The line containing "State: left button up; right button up" marks the start; return it and every line after it in the listing below, exactly, through the last.

+++ Available data

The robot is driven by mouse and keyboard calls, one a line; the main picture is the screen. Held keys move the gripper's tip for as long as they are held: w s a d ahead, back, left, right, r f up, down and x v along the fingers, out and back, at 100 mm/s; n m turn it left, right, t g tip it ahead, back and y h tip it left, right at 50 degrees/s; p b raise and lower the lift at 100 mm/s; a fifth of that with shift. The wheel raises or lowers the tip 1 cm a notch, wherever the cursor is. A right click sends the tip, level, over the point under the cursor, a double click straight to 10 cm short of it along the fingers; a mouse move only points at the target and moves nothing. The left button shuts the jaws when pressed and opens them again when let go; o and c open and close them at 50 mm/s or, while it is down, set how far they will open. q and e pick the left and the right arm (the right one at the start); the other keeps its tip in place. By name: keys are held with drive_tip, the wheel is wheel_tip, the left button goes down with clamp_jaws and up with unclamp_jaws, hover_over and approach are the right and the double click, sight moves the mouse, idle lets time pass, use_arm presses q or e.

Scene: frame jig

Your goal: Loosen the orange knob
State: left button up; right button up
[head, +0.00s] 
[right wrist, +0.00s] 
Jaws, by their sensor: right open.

++++++

● Response to the exercise
State: left button up; right button up
[head, +0.00s] 
[right wrist, +0.00s] 
Jaws, by their sensor: right open.

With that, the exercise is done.